As I've said before, writers who play not only write better books, they help create better readers.
So yeah, you could keep searching for the proper way to write about cultures and backgrounds that aren’t your own and end up spending the next few years trapped with your fears and the larger culture’s promise of punishment.
Or you could put aside the proleptic defenses, put aside the concerns about what is proper and right -- put aside the objections — and write the book.
(Worried about the whiteness of publishing? My advice is the same: put aside the proleptic defenses and write the book.)
Write the book that you fear might not be proper, write the book you feel you don’t have a right to write and when you finish you’ll not only have a book and all the experiences and skills and habits a finished book teaches its writer --
-- you’ll also have an answer to your question: is there a proper way to write about cultures or backgrounds that aren't your own?
The book will be an answer, one way or the other.
And who knows, right?
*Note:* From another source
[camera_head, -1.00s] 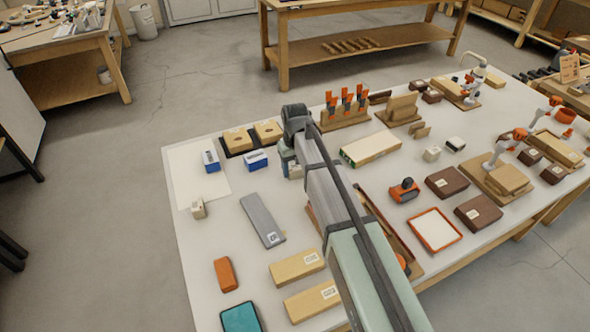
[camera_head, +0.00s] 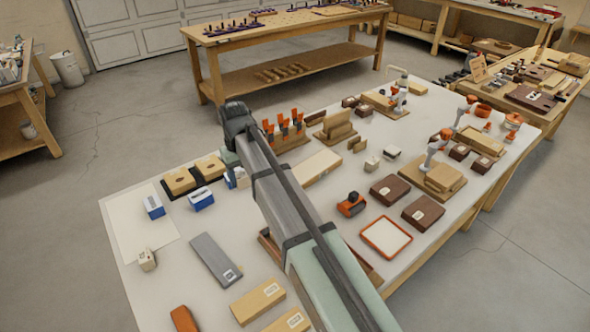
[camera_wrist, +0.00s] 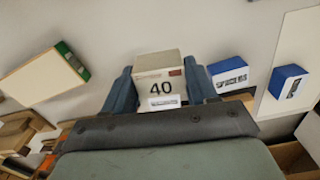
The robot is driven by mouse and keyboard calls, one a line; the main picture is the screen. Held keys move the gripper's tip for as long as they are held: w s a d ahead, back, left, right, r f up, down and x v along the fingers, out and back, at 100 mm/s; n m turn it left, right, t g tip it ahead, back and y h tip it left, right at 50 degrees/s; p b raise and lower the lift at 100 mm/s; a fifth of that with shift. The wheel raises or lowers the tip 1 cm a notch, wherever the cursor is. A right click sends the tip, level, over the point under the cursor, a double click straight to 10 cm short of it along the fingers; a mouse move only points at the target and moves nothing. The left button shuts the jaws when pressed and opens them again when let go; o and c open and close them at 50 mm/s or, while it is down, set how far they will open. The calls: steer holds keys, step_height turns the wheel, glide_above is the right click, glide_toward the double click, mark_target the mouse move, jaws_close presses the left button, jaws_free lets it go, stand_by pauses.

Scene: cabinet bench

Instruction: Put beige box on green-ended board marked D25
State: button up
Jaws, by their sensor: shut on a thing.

The book might in its unfolding offer up a better question, less fearful, less punitive, that honors the courageous audacity that brought you to the arts in the first place.
Whatever may be true, only the book itself will tell.
When it comes to Latine representation here are some texts I’ve used in classes: Charles Ramírez Berg’s A Crash Course on Hollywood’s Latino Imagery. https://human115.files.wordpress.com/2015/10/ramirez-berg-a-crash-course-on-hollywoods-latino-imagery.pdf ; Reel Latinxs: Representation in U.S. Film and TV by Frederick Luis Aldama and Christopher González; Latin Looks--Images of Latinas and Latinos in the U.S. Media," by Clara E. Rodríguez; Latino TV A History by Mary Beltrán
"'You cannot pass,' he said. The orcs stood still, and a dead silence fell. "I am a servant of the Secret Fire, wielder of the flame of Anor. You cannot pass. The dark fire will not avail you, flame of Udûn. Go back to the Shadow! You cannot pass."
—The Lord of the Rings, The Fellowship of the Ring, Book II, Chapter V: "The Bridge of Khazad-dûm"
Gossip time: Junot, I'm remembering that New Yorker party where we met for the first time and we both remarked that we looked far more like the food service workers than the other writers. The writing world has diversified since, especially in the last few years, but the writer bios have largely remained the same. The same MFAs, the same fellowships, the same awards. I don't think the literary power structure has changed much. The only thing that's changed is that more brown and black folks have some power. This means a lot of great writers are getting chances they wouldn't have had otherwise. But it also means that the nepotism has also diversified. I do have high hopes that a new wave of risky writing is on the way.
Thanks for sharing with us the nuance of your answer and letting us hang in the ambiguity. There's a lot to think about here, but agree one should simply WRITE if the ideas and curiosity are there before them. I remember seeing you on a panel in Hong Kong and somebody was giving you grief about writing from the female perspective. Whether it's 'right' or 'wrong' (I tend to think it's right), I really liked your answer which, at the time, was that you really didn't know how authentic it was necessarily but that part of the writing process is imagining ourselves as others and finding connections and empathy in all humanity. It's such a great perspective.